A Fife woman fears being forced out of the country following the UK’s decision to leave the EU, despite having called Scotland her home for almost 30 years.
Belgian national Alexia Grosjean said she has growing concerns about visiting family in Sweden in case if affects her ability to continue her life in Tayport.
The UK Government has so far refused to guarantee the rights of EU citizens in Britain following the Brexit vote, although there has been no suggestion there will be any immediate change to their rights.
“I’m genuinely hesitant,” the 49-year-old said about the upcoming trip to Scandinavia.
“What happens if I go away and they have changed regulations while I’m gone and I can’t come home to my husband?
“I never thought I would say that. This (feeling) has been increasing steadily in the last two or three months. Before it had never crossed my mind.
“It’s like everything is up in the air. I am very, very unsure about my future in this country. My husband is Scottish and all my friends are settled here.”
Ms Grosjean, whose father was decorated for fighting with the Belgian resistance during the Second World War, has lived in Fife since 2004 and is married to Professor Steve Murdoch, of St Andrews University.The couple have published history books together.
She now works mostly as a translator and proof reader, having moved to Scotland in 1988 to study at Aberdeen University. A move away is being contemplated after 28 years living in the north east.
“Ever since the EU referendum result we have looked at each other and I have said that my bags are half-packed,” Ms Grosjean said.
“It makes me angry. It is not because I am choosing to go. I feel forced out, although to be fair it’s not because of Scotland.”
Stephen Gethins, the SNP’s Europe spokesman, claimed EU nationals quitting Scotland would damage the economy and deter top talent from moving locally to work for universities and businesses.
The North East Fife MP added: “More than that, it is damaging on a human level to those who live and work here, have children in our schools and have given back so much to their new home. They deserve better.”
A spokesman for the UK Government’s Department for Exiting the EU said: “We have been clear that we want to protect the status of EU nationals already living in the UK and the only circumstances in which that wouldn’t be possible is if British citizens’ rights in the EU were not protected in return.”
“What I considered a normal life has been thrown into question.”
Dr Antje Brown, a teaching fellow at St Andrews University, and her husband are due to celebrate their silver wedding anniversary this summer, alongside their 14-year-old daughter and seven-year-old son.
Having lived in Scotland for more than half her life, the German has now applied for UK citizenship.
She said: “Everything has been thrown into turmoil and I feel like I have lost that sense of control and normality.
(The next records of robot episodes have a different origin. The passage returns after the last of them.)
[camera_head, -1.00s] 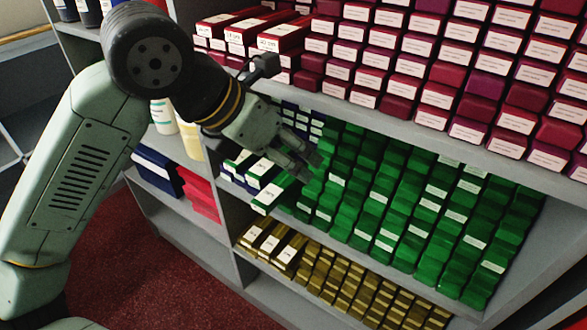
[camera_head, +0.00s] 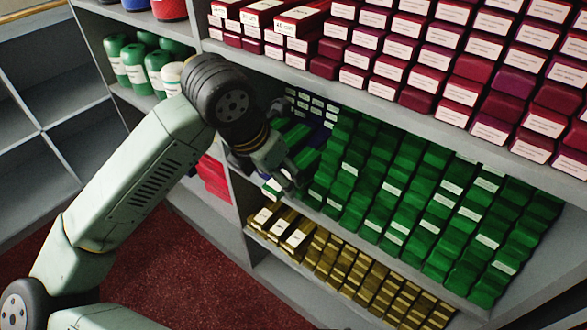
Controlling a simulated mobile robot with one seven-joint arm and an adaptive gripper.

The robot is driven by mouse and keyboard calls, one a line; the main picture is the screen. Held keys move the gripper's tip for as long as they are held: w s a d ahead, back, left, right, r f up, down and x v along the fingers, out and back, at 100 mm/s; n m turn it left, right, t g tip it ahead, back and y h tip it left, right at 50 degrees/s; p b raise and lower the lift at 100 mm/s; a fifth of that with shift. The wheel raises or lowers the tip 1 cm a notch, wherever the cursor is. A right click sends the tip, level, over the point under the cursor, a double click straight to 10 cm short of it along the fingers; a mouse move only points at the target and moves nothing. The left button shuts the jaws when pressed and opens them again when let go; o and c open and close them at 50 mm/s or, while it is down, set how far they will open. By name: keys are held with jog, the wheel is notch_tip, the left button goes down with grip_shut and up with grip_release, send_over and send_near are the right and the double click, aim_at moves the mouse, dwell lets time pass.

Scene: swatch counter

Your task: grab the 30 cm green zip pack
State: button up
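Many green packs (camera_head: 400,205) with white labels stand stacked in rows on the middle shelf. At the left end of that shelf, longer green packs (camera_head: 292,135) lie beside dark blue ones, partly hidden behind my gripper. My gripper (camera_head: 288,182) is at this left end, in front of the longer green packs, with its fingers close to or touching them. A white label end (camera_head: 271,186) shows just beside the fingers. I cannot tell whether the fingers are open or closed on a pack. No pack's length can be read.
Red and maroon boxes (camera_head: 430,80) fill the shelf above, close over my wrist. Gold packs (camera_head: 340,270) fill the shelf below. Green jars (camera_head: 158,68) stand in the bay to the left. Red carpet (camera_head: 160,270) is clear in front.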

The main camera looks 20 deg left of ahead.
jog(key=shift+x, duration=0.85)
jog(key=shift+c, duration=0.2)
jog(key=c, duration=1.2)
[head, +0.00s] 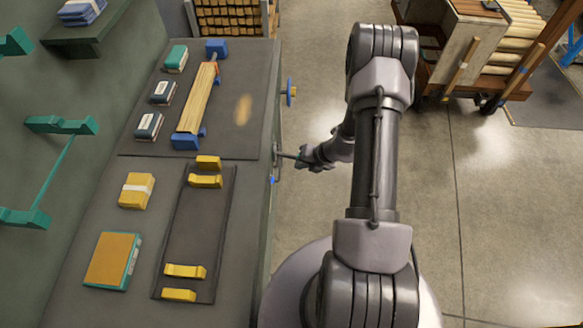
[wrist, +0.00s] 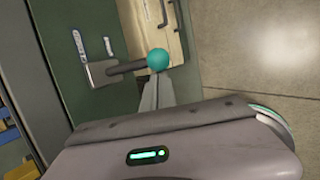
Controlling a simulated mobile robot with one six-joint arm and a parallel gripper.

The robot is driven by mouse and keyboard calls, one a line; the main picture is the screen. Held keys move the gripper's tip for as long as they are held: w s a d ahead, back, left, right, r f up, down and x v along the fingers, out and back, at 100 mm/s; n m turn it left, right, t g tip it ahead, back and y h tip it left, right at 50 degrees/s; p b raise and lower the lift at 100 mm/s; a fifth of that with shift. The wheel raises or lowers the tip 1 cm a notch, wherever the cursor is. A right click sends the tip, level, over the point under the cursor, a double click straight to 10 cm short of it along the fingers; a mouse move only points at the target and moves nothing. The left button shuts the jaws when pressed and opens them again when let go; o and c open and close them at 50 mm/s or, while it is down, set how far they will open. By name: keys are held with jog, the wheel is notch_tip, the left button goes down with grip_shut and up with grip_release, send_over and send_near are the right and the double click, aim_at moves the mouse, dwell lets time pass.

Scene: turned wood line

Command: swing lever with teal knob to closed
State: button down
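The lever with the teal knob (wrist: 158,59) is mounted on the green side face of the bench in the wrist view. Its dark arm (wrist: 122,68) runs from a grey pivot plate to the knob, pointing right in the picture. In the head view the lever (head: 287,156) sticks out from the bench side toward my gripper (head: 302,161), and its knob cannot be made out. In the wrist view the narrow grey fingers of my gripper (wrist: 157,85) reach up to the knob's lower edge. Whether they grip, touch or only overlap the knob is unclear.
A blue marker (wrist: 79,45) and a pale marker (wrist: 108,47) sit beside the lever. A wooden cart (head: 465,45) stands back right. The floor (head: 310,215) beside the bench is clear.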

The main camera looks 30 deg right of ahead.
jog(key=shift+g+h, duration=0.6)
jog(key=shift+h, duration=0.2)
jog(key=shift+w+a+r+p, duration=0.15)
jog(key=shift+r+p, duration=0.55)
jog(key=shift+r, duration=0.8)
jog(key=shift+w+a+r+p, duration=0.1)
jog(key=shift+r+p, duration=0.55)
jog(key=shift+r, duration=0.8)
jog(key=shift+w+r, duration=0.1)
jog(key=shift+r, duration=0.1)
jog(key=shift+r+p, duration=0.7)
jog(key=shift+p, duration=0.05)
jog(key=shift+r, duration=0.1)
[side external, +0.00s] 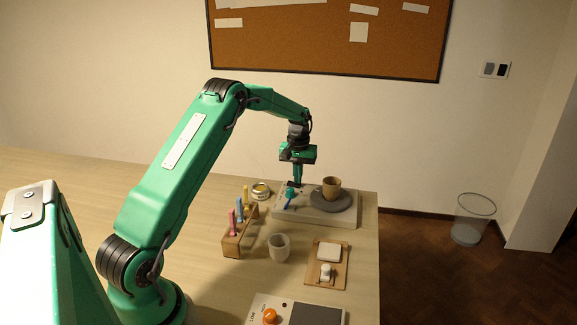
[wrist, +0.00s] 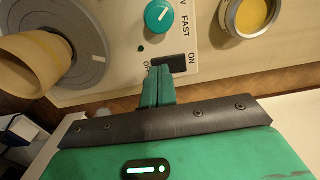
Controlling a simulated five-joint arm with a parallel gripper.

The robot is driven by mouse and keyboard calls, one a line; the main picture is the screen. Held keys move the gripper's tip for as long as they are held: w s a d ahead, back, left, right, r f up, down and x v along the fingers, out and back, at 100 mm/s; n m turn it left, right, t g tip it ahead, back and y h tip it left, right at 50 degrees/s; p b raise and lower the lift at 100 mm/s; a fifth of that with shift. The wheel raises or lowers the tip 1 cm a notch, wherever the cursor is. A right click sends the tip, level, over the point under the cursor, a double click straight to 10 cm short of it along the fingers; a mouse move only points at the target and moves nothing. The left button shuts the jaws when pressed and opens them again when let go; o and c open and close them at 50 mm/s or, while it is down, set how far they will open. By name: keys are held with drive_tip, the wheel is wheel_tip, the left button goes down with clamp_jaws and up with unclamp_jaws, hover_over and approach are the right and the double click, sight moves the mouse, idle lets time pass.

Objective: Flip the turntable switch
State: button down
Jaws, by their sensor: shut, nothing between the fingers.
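The turntable unit (side external: 340,219) is a pale grey box at the far right of the table, with a dark round plate (side external: 345,203) on it. In the wrist view its black rocker switch (wrist: 172,61) lies between the ON and OFF labels. My gripper (side external: 297,184) points down over the unit, with its fingers shut and empty. In the wrist view the fingertips (wrist: 159,70) overlap the OFF end of the switch and hide part of it. I cannot tell whether they touch it. A teal knob (wrist: 159,16) sits beside the switch near the FAST label.
A tan cup (side external: 331,187) stands on the plate. A yellow-filled jar (side external: 261,190) sits left of the unit. A wooden rack (side external: 233,244) of coloured tools, a pale cup (side external: 279,247), a board (side external: 340,278) and a box with an orange knob (side external: 269,316) stand nearer.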

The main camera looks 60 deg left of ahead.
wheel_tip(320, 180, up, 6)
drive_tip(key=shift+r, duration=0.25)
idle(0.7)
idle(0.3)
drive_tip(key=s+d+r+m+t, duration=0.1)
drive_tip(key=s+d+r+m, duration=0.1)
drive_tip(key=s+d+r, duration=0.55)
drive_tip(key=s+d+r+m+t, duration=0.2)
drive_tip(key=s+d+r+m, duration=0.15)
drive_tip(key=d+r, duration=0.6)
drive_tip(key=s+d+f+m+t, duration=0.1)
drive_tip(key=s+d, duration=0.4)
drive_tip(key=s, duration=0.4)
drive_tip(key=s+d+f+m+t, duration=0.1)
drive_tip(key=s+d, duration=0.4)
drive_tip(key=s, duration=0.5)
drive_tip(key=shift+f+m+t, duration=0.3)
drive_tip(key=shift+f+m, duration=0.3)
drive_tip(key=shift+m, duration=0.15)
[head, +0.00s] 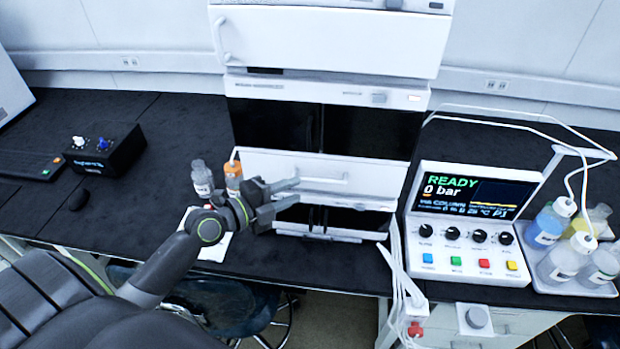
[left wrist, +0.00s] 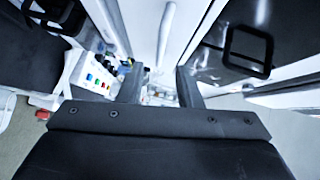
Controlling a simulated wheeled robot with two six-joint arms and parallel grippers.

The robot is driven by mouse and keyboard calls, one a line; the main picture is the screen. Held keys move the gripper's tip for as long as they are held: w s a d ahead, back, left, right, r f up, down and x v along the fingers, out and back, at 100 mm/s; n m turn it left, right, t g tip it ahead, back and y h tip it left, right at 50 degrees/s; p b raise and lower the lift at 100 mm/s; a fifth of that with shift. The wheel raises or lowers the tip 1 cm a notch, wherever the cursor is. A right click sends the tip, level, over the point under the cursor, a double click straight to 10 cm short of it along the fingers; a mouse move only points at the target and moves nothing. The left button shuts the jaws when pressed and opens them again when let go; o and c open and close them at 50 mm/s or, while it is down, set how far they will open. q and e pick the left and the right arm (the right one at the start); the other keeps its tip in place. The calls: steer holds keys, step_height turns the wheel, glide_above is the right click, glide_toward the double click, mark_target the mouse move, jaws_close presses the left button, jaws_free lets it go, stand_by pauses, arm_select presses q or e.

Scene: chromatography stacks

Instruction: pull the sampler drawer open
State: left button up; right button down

The UK Government has pointed out that the Prime Minister has told other European leaders that a deal could be agreed now, but claimed “some do not favour an agreement at this stage”.
Dr Brown, 49, believes Theresa May has taken this position to give her “leverage” in the forthcoming negotiations for the UK’s exit from the EU.
She added: “Any changes to my right to live here threatens to undermine everything that I have worked for during the last 27 years that I have spent in Scotland.
“It is now time for the UK government to do the decent thing and guarantee EU nationals, such as myself, living in the UK the right to remain, work and access services here as we currently do.”